Challenging conversations take courage
- Hilary Bryan
- 21h
- 2 min read
Courage is a big idea, and it's daunting. And challenging conversations take courage. I was mindful to go back quite a few years - 2013 to be exact - and find the best thing I've read about courage.
And it's relevant to finding the courage to say what you need to say to someone and hold that all-important conversation.
Kouzes and Posner, Finding the courage to lead, 2013, is the go-to I'm talking about. Why? They researched courage and asked people when they were courageous. And it's not about superhuman feats; it's everyday acts and everyday conversations.
Going way back, Socrates and Aristotle talked about a courage sliding scale between foolhardiness and cowardice. Our best place is somewhere in the middle. And it's not about being fearless. We need to wilfully cross our limits, often our self-limiting beliefs, to speak up, say what we need to say and no doubt feel uncomfortable in that moment of courage. (You don't need to be courageous every minute of every day, just in the moment.)
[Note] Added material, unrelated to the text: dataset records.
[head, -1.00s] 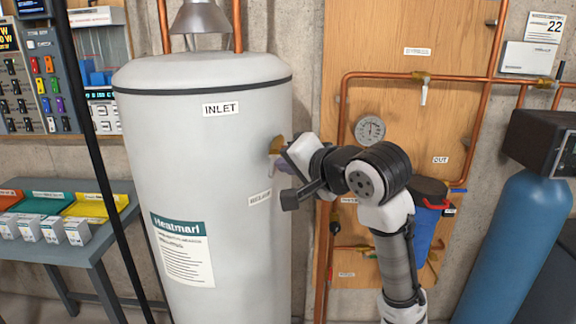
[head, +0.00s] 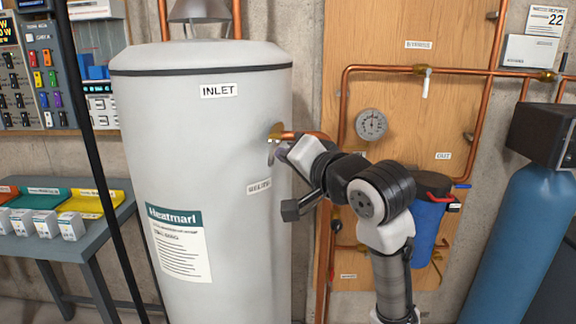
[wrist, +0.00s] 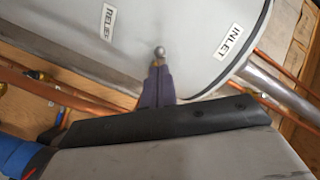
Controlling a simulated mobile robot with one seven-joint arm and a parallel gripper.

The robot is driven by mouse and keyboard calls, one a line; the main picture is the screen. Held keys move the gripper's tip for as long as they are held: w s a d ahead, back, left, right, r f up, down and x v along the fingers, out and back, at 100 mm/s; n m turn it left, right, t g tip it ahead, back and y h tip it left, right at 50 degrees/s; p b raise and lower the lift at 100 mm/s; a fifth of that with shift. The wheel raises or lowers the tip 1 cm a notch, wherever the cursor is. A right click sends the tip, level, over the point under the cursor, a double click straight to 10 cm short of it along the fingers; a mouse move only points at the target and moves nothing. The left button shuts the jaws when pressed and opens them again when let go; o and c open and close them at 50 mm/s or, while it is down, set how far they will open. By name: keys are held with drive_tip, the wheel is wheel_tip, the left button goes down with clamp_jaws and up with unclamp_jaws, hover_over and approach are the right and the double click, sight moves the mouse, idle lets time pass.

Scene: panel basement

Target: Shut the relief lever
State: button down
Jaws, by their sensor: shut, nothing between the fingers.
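The grey tank (head: 225,120) fills the left middle of the head view. A brass fitting (head: 275,131) with a copper pipe sticks out of its right side, above the RELIEF label (head: 258,186). My gripper (head: 275,152) is just below this fitting, close to the tank wall. In the wrist view my shut gripper (wrist: 158,76) points at a small brass piece with a round grey knob (wrist: 159,51), right at the fingertips. I cannot tell whether they touch. No lever handle shows clearly; my gripper may hide it.
A wooden board (head: 390,110) with copper pipes, a gauge (head: 371,124) and a white-handled valve (head: 427,82) stands behind my arm. A blue cylinder (head: 510,240) is at the right. A grey bench (head: 80,239) with coloured bins is at the left.

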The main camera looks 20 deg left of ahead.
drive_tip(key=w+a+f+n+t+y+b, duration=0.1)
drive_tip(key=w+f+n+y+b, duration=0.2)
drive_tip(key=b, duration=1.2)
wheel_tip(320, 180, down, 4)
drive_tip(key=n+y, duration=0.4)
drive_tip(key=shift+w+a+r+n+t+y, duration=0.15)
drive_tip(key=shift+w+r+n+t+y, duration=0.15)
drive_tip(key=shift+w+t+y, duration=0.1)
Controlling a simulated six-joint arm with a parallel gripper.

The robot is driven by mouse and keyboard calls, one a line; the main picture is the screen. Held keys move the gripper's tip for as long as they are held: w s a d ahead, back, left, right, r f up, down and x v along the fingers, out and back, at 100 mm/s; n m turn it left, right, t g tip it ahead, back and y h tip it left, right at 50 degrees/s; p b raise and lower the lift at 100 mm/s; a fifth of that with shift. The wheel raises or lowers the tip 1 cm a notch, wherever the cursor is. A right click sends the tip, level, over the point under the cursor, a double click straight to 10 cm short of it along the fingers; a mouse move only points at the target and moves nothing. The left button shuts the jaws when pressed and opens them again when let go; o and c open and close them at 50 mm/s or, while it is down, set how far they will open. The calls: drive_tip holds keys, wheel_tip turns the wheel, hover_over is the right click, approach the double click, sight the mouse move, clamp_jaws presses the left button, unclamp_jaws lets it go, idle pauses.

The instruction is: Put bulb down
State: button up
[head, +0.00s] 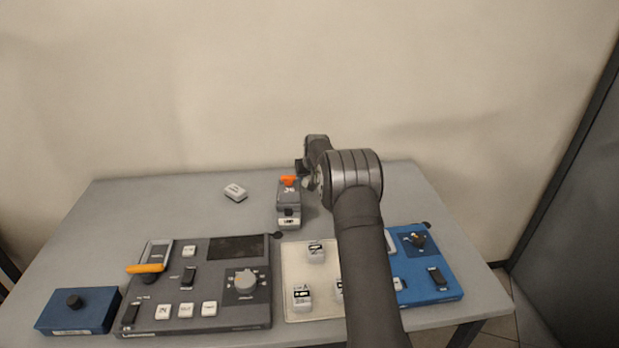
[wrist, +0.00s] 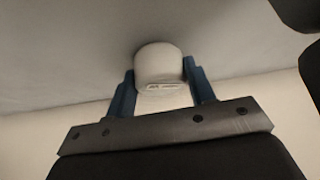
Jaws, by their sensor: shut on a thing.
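In the wrist view, my gripper (wrist: 160,68) has its two blue fingers on either side of the white, rounded bulb (wrist: 160,62). A small marking shows on the bulb's near end. The grey tabletop fills the upper part of that view close to the bulb; I cannot tell whether they touch. In the head view, my arm reaches to the back of the table, and its links hide most of the gripper and the bulb.
A grey device with an orange top (head: 289,195) stands just left of my wrist. A white block (head: 235,192) lies further left. A dark control panel (head: 207,255), blue box (head: 78,311), cream tray (head: 292,254) and blue panel (head: 447,272) line the front. The back left is clear.

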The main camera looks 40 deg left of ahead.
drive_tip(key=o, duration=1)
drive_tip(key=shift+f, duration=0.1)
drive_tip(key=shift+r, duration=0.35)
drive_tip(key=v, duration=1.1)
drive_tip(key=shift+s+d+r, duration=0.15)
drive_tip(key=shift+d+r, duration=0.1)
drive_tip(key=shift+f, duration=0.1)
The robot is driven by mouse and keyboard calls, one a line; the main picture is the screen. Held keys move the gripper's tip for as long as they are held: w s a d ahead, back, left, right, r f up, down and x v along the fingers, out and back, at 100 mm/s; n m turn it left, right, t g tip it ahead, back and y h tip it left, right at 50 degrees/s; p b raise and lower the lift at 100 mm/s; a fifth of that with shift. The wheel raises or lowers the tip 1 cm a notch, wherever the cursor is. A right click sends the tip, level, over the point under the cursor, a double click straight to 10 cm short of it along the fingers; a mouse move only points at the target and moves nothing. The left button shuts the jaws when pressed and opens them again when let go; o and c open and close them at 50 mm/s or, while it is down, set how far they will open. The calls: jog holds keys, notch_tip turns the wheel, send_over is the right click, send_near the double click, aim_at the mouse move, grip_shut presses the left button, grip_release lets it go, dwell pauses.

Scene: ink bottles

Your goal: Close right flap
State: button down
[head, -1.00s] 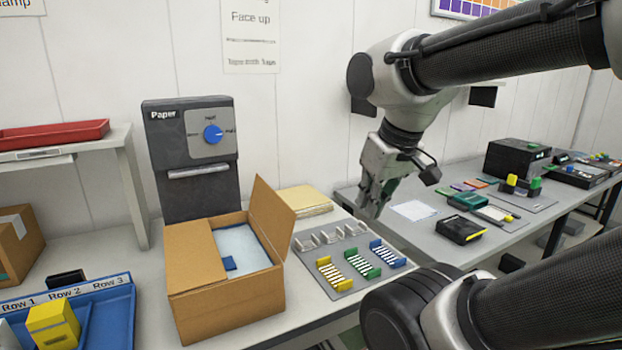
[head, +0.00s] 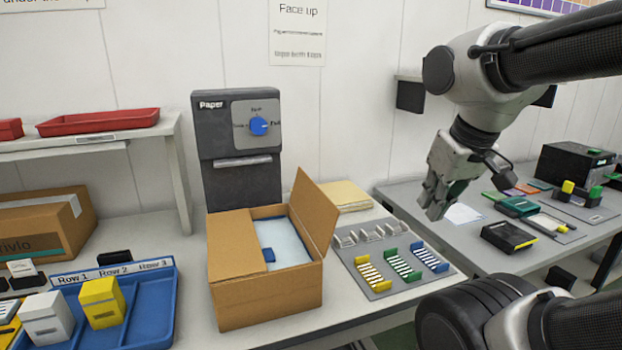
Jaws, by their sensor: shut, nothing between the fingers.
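An open cardboard box (head: 268,299) stands on the table. Its left flap (head: 235,245) lies flat over the left part of the opening. Its right flap (head: 315,212) stands up and leans outward to the right.
A grey tray (head: 366,281) with yellow, green and blue racks lies right of the box. A dark paper dispenser (head: 226,185) stands behind it. A stack of tan folders (head: 345,195) lies behind the flap.

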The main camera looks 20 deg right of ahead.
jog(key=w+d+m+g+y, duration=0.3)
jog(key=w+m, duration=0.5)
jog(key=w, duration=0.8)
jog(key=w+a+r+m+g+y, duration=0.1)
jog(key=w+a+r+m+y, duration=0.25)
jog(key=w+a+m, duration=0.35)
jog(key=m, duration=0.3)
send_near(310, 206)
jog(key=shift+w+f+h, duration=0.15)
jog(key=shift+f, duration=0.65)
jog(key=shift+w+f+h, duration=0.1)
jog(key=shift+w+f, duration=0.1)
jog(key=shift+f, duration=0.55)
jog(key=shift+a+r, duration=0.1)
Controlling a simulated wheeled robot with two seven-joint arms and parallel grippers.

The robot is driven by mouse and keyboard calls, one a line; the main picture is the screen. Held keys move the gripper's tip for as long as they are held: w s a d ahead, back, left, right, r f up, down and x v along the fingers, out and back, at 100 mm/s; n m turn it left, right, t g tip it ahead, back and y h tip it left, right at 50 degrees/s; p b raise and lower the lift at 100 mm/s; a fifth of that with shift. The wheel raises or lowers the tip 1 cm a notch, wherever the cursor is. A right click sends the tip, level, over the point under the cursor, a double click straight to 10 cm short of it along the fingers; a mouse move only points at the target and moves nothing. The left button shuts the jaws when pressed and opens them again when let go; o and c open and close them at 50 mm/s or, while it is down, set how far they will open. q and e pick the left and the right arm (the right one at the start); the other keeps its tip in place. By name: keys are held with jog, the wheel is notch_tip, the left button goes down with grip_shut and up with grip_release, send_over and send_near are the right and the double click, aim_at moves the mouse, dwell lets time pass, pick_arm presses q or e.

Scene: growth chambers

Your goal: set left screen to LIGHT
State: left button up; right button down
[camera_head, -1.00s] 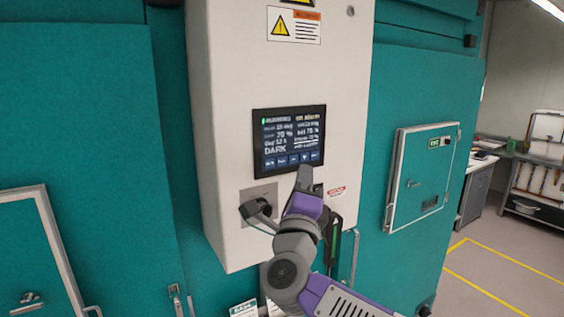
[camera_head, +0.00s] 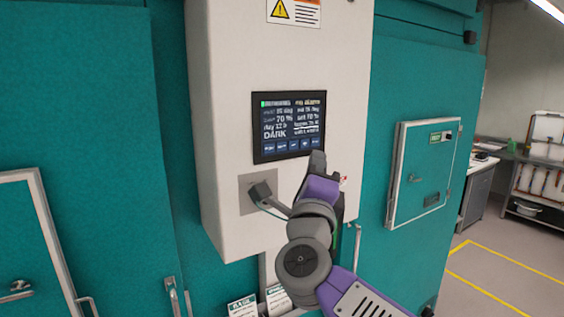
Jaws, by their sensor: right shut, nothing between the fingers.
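The touch screen (camera_head: 289,112) is a dark panel on the white control box, with a row of blue buttons along its bottom edge. It reads DARK in large letters at its lower left. My right gripper (camera_head: 317,160) is shut and empty, with its tip at the lower right corner of the screen, by the rightmost button. I cannot tell whether the tip touches the screen. My right wrist hides part of the box below the screen. My left gripper is not in view.
The white control box (camera_head: 225,110) stands out from teal chamber walls. A grey socket with a plug and cable (camera_head: 259,193) sits below the screen. A small teal hatch (camera_head: 423,170) is to the right. Open floor with yellow lines (camera_head: 490,270) lies at far right.

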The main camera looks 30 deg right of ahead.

Let's cut to the chase. If you're thinking about having a challenging conversation check yourself against these criteria. Based on Kouzes and Posner, they're when people called upon their courage. So what about us?
Can we have challenging conversations in moments of courage when we:
care deeply about the conversation
face a challenge
are fearful and feel challenged, but have enough personal initiative to push through
suffer in the process
stay hopeful
are transformed as a result.
This last point is valuable. Challenging conversations can be generative; those having them see a new reality and a new understanding of the world.
Lastly, it's useful to think about when we last felt courageous and acted on it. It's probably an everyday issue. So now, the challenge (that word again) is to transfer that to the next challenging conversation you need to have.